(Rows from a robot dataset)
□ □ □ □ □
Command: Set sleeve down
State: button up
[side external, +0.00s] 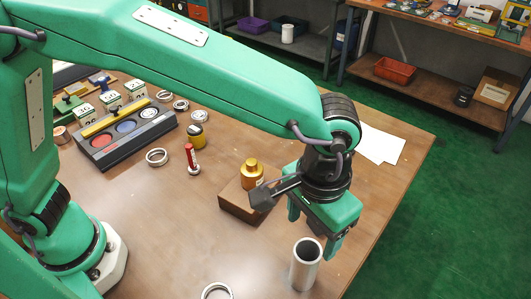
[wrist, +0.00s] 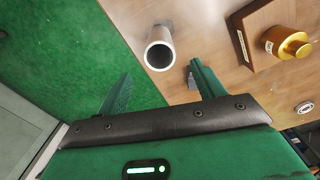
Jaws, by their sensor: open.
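The sleeve (side external: 305,265) is a grey metal tube standing upright on the wooden table (side external: 190,240), near its front right edge. In the wrist view the sleeve (wrist: 159,48) shows its open round end, just beyond the fingertips and roughly in line with the gap between them. My gripper (side external: 316,226) points down behind and above the sleeve in the side view. Its two green fingers are apart with nothing between them, also in the wrist view (wrist: 161,72). The sleeve looks clear of both fingers.
A brass weight (side external: 252,172) sits on a brown block (side external: 236,201) left of my gripper. A red-and-white cylinder (side external: 192,160), a yellow-and-black cylinder (side external: 196,136) and several metal rings (side external: 157,157) stand farther left. The table edge is close to the sleeve, with green floor (side external: 420,240) beyond.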

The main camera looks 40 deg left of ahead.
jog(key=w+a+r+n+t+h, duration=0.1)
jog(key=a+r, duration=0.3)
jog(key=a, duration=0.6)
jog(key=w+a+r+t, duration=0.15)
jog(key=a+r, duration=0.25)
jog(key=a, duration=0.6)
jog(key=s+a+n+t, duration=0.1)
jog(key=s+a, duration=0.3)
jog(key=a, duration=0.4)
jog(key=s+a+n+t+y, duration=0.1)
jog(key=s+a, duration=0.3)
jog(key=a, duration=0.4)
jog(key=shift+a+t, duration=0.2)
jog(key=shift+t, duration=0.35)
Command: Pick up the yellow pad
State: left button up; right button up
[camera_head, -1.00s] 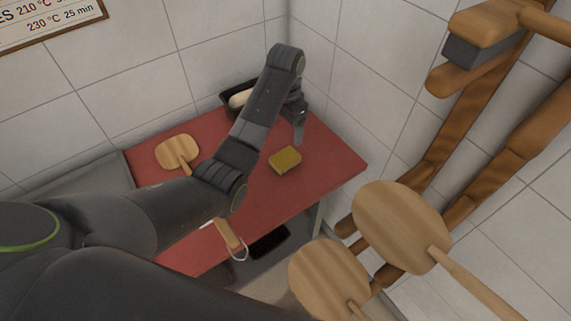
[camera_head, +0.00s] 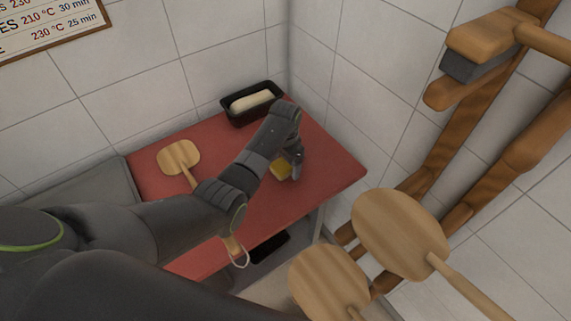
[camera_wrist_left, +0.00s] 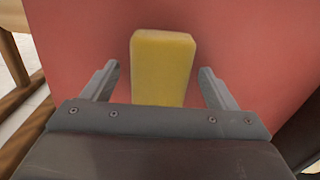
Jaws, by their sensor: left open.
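The yellow pad (camera_head: 281,170) lies on the red table top (camera_head: 325,175), partly hidden by my left arm in the head view. In the left wrist view the pad (camera_wrist_left: 163,68) stands out between the two fingers, with a gap on each side. My left gripper (camera_wrist_left: 158,85) is open and empty, its fingers on either side of the pad's near part. In the head view the left gripper (camera_head: 297,165) is at the pad's right side, pointing down. I cannot tell its exact height above the table. My right gripper is not seen.
A black tin (camera_head: 236,116) with a pale loaf stands at the table's back. A wooden paddle (camera_head: 178,156) lies at the left. Large wooden peels (camera_head: 400,232) and a wooden rack stand to the right.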

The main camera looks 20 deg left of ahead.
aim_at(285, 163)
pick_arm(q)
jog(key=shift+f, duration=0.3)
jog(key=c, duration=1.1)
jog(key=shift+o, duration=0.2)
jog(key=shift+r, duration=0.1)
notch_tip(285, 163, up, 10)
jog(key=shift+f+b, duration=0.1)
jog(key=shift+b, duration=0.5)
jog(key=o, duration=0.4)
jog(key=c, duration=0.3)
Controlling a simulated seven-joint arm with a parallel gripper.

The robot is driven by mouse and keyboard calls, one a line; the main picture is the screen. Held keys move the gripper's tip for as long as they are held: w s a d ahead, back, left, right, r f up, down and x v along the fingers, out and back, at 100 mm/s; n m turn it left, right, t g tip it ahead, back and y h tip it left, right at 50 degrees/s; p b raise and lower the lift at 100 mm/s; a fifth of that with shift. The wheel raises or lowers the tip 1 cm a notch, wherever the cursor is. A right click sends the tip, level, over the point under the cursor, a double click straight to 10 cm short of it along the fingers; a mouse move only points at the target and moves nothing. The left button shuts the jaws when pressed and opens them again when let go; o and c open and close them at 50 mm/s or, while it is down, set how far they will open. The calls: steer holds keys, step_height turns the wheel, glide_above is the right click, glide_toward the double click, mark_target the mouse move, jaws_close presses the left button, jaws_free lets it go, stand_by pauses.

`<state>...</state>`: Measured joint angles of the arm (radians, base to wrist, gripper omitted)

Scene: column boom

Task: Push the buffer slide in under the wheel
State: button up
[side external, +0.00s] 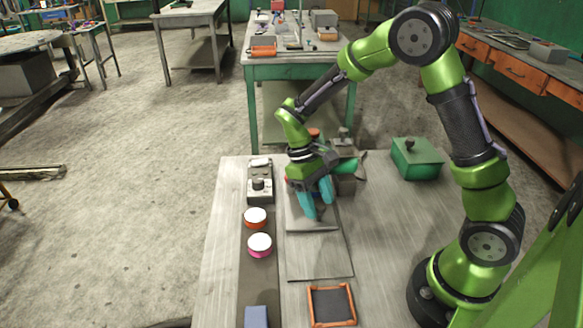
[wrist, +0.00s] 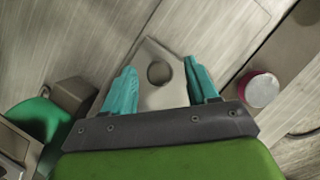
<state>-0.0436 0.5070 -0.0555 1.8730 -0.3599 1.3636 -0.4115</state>
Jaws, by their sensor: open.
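The slide, a flat grey plate (side external: 314,227), lies on a longer grey base plate (side external: 320,262) in the side external view. In the wrist view, the slide (wrist: 152,98) has a dark round knob or hole (wrist: 160,74) on it. My gripper (side external: 319,206) is open, its teal fingers pointing down over the slide. In the wrist view, my gripper (wrist: 160,68) has one finger on each side of the round feature, with a gap on both sides. A green rounded part (wrist: 38,122), perhaps the wheel, shows at lower left beside a grey block; my gripper hides much of that area in the side external view.
A dark strip (side external: 259,280) left of the slide holds an orange-rimmed disc (side external: 255,217), a pink-rimmed disc (side external: 260,244) and a blue block (side external: 256,316). A control box (side external: 260,187) stands behind. An orange-framed tray (side external: 332,305) is in front; a green box (side external: 417,158) stands right.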

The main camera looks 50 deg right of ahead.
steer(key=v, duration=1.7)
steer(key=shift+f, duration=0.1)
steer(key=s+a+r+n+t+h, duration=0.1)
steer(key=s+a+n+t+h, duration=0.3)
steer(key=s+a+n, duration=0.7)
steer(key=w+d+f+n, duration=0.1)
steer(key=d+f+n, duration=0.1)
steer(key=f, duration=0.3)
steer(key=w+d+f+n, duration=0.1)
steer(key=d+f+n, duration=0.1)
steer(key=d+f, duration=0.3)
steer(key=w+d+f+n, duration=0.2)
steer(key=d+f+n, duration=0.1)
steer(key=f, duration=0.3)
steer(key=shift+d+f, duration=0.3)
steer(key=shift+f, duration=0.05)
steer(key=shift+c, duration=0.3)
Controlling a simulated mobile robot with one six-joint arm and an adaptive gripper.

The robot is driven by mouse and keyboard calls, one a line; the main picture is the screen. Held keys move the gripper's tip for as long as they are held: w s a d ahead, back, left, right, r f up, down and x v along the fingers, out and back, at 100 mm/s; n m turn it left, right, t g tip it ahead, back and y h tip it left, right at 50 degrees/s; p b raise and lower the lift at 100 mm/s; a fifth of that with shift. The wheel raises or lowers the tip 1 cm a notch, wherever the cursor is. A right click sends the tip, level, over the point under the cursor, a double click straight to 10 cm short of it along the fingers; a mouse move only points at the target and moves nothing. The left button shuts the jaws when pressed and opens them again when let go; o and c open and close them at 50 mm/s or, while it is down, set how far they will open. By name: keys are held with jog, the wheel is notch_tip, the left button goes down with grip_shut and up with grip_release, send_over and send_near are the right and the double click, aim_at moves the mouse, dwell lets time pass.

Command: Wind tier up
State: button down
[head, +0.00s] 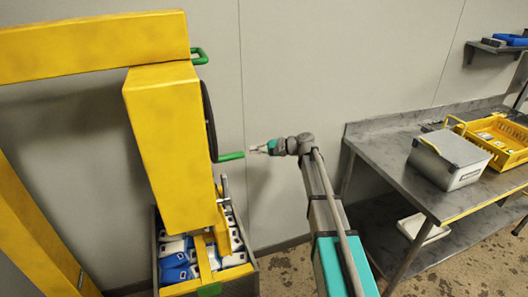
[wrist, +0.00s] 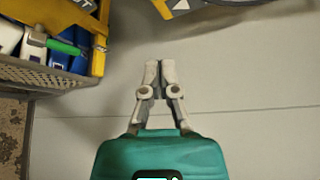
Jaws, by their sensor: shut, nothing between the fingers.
□ □ □ □ □
The exercise: Retype every record above exactly as written, but leave out the pictures.

Answer in full:
Command: Set sleeve down
State: button up
[side external, +0.00s] 
[wrist, +0.00s] 
Jaws, by their sensor: open.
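The sleeve (side external: 305,265) is a grey metal tube standing upright on the wooden table (side external: 190,240), near its front right edge. In the wrist view the sleeve (wrist: 159,48) shows its open round end, just beyond the fingertips and roughly in line with the gap between them. My gripper (side external: 316,226) points down behind and above the sleeve in the side view. Its two green fingers are apart with nothing between them, also in the wrist view (wrist: 161,72). The sleeve looks clear of both fingers.
A brass weight (side external: 252,172) sits on a brown block (side external: 236,201) left of my gripper. A red-and-white cylinder (side external: 192,160), a yellow-and-black cylinder (side external: 196,136) and several metal rings (side external: 157,157) stand farther left. The table edge is close to the sleeve, with green floor (side external: 420,240) beyond.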

The main camera looks 40 deg left of ahead.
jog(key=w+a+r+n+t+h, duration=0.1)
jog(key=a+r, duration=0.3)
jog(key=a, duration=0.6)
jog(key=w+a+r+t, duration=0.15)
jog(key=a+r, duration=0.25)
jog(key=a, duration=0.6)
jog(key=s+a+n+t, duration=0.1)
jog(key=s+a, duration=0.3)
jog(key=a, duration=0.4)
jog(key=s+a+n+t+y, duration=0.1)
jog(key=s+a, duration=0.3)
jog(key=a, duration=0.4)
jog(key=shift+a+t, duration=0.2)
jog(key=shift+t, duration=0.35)
Command: Pick up the yellow pad
State: left button up; right button up
[camera_head, -1.00s] 
[camera_head, +0.00s] 
[camera_wrist_left, +0.00s] 
Jaws, by their sensor: left open.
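The yellow pad (camera_head: 281,170) lies on the red table top (camera_head: 325,175), partly hidden by my left arm in the head view. In the left wrist view the pad (camera_wrist_left: 163,68) stands out between the two fingers, with a gap on each side. My left gripper (camera_wrist_left: 158,85) is open and empty, its fingers on either side of the pad's near part. In the head view the left gripper (camera_head: 297,165) is at the pad's right side, pointing down. I cannot tell its exact height above the table. My right gripper is not seen.
A black tin (camera_head: 236,116) with a pale loaf stands at the table's back. A wooden paddle (camera_head: 178,156) lies at the left. Large wooden peels (camera_head: 400,232) and a wooden rack stand to the right.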

The main camera looks 20 deg left of ahead.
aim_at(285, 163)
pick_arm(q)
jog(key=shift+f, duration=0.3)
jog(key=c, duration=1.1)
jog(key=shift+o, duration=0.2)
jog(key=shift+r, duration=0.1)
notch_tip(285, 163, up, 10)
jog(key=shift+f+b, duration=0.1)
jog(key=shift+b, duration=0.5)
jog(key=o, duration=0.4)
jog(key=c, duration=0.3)
Controlling a simulated seven-joint arm with a parallel gripper.

The robot is driven by mouse and keyboard calls, one a line; the main picture is the screen. Held keys move the gripper's tip for as long as they are held: w s a d ahead, back, left, right, r f up, down and x v along the fingers, out and back, at 100 mm/s; n m turn it left, right, t g tip it ahead, back and y h tip it left, right at 50 degrees/s; p b raise and lower the lift at 100 mm/s; a fifth of that with shift. The wheel raises or lowers the tip 1 cm a notch, wherever the cursor is. A right click sends the tip, level, over the point under the cursor, a double click straight to 10 cm short of it along the fingers; a mouse move only points at the target and moves nothing. The left button shuts the jaws when pressed and opens them again when let go; o and c open and close them at 50 mm/s or, while it is down, set how far they will open. The calls: steer holds keys, step_height turns the wheel, glide_above is the right click, glide_toward the double click, mark_target the mouse move, jaws_close presses the left button, jaws_free lets it go, stand_by pauses.

`<state>...</state>`: Measured joint angles of the arm (radians, base to wrist, gripper omitted)

Scene: column boom

Task: Push the buffer slide in under the wheel
State: button up
[side external, +0.00s] 
[wrist, +0.00s] 
<state>-0.0436 0.5070 -0.0555 1.8730 -0.3599 1.3636 -0.4115</state>
Jaws, by their sensor: open.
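The slide, a flat grey plate (side external: 314,227), lies on a longer grey base plate (side external: 320,262) in the side external view. In the wrist view, the slide (wrist: 152,98) has a dark round knob or hole (wrist: 160,74) on it. My gripper (side external: 319,206) is open, its teal fingers pointing down over the slide. In the wrist view, my gripper (wrist: 160,68) has one finger on each side of the round feature, with a gap on both sides. A green rounded part (wrist: 38,122), perhaps the wheel, shows at lower left beside a grey block; my gripper hides much of that area in the side external view.
A dark strip (side external: 259,280) left of the slide holds an orange-rimmed disc (side external: 255,217), a pink-rimmed disc (side external: 260,244) and a blue block (side external: 256,316). A control box (side external: 260,187) stands behind. An orange-framed tray (side external: 332,305) is in front; a green box (side external: 417,158) stands right.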

The main camera looks 50 deg right of ahead.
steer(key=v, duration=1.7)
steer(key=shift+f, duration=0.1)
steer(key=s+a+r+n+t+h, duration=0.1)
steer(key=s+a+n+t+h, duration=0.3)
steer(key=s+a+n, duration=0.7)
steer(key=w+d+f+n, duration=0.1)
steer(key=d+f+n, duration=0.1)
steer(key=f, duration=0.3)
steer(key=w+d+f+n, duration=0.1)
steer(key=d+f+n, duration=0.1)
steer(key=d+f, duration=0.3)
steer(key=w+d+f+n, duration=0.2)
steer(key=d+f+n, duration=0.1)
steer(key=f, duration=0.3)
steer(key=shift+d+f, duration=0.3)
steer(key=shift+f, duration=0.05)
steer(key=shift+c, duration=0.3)
Controlling a simulated mobile robot with one six-joint arm and an adaptive gripper.

The robot is driven by mouse and keyboard calls, one a line; the main picture is the screen. Held keys move the gripper's tip for as long as they are held: w s a d ahead, back, left, right, r f up, down and x v along the fingers, out and back, at 100 mm/s; n m turn it left, right, t g tip it ahead, back and y h tip it left, right at 50 degrees/s; p b raise and lower the lift at 100 mm/s; a fifth of that with shift. The wheel raises or lowers the tip 1 cm a notch, wherever the cursor is. A right click sends the tip, level, over the point under the cursor, a double click straight to 10 cm short of it along the fingers; a mouse move only points at the target and moves nothing. The left button shuts the jaws when pressed and opens them again when let go; o and c open and close them at 50 mm/s or, while it is down, set how far they will open. By name: keys are held with jog, the wheel is notch_tip, the left button goes down with grip_shut and up with grip_release, send_over and send_near are the right and the double click, aim_at moves the mouse, dwell lets time pass.

Command: Wind tier up
State: button down
[head, +0.00s] 
[wrist, +0.00s] 
Jaws, by their sensor: shut, nothing between the fingers.

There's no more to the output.